Report the number of lines containing "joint", with no other words.
==== INPUT FOR THIS TASK ====
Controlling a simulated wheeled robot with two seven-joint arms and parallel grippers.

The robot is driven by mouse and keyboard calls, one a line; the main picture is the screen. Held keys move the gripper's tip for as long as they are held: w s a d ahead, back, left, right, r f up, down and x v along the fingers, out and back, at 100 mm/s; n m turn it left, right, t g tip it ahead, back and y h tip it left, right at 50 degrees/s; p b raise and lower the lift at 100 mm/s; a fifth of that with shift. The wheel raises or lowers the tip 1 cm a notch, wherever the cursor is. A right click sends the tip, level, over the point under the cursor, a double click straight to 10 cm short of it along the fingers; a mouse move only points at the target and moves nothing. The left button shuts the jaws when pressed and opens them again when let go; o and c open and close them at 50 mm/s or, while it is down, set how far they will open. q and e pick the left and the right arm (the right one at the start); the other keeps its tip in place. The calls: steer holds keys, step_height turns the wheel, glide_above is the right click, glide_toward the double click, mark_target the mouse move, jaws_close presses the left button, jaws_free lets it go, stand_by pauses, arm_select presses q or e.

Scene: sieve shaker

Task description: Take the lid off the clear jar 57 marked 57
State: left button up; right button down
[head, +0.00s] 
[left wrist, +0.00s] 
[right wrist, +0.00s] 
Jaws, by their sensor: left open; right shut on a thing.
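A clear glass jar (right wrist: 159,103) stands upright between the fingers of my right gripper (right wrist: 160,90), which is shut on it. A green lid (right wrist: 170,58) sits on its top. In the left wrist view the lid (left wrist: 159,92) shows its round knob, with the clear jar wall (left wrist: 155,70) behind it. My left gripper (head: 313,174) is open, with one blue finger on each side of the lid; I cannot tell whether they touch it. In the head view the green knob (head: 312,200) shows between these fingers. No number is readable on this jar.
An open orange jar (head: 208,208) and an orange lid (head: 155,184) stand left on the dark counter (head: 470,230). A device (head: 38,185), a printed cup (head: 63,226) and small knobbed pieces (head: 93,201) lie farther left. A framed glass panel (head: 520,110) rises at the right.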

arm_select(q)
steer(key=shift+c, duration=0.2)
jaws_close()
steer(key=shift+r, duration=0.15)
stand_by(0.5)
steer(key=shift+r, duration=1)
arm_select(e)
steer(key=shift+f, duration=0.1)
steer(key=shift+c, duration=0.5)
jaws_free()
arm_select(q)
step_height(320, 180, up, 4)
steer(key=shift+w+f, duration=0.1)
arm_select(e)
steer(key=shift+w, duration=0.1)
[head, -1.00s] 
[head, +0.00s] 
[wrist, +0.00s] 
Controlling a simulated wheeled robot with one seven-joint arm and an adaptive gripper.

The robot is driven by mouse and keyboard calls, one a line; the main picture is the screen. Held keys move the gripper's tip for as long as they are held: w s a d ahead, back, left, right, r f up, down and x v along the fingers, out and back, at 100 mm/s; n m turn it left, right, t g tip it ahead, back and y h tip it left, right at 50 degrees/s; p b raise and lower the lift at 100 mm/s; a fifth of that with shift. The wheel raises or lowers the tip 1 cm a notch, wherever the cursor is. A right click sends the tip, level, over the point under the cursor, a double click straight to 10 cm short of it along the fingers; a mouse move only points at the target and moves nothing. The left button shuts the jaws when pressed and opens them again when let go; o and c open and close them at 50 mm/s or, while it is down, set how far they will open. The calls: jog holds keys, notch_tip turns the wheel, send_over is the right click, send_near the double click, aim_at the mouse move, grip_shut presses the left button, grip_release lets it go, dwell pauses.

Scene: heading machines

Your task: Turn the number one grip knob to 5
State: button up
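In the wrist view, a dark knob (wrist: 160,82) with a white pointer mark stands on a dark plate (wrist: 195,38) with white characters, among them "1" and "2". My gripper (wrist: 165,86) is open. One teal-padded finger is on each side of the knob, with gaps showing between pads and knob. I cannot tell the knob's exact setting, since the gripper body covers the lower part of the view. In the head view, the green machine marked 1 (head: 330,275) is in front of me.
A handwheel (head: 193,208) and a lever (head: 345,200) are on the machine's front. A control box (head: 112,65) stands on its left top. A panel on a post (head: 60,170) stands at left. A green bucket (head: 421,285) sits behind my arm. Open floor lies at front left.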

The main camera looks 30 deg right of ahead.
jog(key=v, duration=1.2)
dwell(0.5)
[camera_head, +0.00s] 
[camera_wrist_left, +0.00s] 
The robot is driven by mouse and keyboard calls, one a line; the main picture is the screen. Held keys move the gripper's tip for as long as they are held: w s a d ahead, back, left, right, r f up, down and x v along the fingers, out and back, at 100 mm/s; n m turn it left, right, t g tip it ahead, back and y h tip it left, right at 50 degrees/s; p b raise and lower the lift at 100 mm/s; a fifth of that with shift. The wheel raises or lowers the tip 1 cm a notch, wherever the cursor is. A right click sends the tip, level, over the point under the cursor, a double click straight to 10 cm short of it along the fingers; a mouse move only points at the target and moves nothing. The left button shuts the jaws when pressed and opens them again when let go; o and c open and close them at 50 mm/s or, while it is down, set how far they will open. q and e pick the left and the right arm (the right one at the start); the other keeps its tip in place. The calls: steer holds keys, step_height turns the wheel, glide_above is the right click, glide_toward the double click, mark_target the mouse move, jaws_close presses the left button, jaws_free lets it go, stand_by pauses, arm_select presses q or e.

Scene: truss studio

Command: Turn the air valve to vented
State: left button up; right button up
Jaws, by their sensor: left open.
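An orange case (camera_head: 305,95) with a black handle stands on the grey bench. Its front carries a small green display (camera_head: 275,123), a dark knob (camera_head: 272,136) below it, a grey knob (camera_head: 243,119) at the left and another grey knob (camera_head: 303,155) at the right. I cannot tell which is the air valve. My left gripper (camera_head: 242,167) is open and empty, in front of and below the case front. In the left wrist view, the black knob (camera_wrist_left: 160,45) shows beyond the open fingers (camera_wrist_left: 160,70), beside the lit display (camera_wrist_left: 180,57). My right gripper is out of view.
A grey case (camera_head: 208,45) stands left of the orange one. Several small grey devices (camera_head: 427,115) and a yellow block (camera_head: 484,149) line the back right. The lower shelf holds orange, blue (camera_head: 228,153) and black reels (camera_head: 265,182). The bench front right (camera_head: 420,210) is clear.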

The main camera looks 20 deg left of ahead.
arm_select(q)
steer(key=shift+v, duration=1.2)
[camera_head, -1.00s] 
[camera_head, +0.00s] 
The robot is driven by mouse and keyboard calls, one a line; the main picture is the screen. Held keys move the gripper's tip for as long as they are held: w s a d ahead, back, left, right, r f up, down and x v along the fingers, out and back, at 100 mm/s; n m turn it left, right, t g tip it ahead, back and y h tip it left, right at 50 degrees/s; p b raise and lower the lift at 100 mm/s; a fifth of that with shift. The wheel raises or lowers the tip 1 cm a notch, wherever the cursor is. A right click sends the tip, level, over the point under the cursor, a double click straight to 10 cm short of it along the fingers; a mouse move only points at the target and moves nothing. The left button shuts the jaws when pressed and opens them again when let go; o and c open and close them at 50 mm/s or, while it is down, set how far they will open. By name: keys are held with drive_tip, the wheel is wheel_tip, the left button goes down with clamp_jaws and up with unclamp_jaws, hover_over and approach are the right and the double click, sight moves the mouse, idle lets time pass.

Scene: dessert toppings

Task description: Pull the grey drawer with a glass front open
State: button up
====
__EXERCISE ANSWER__. 2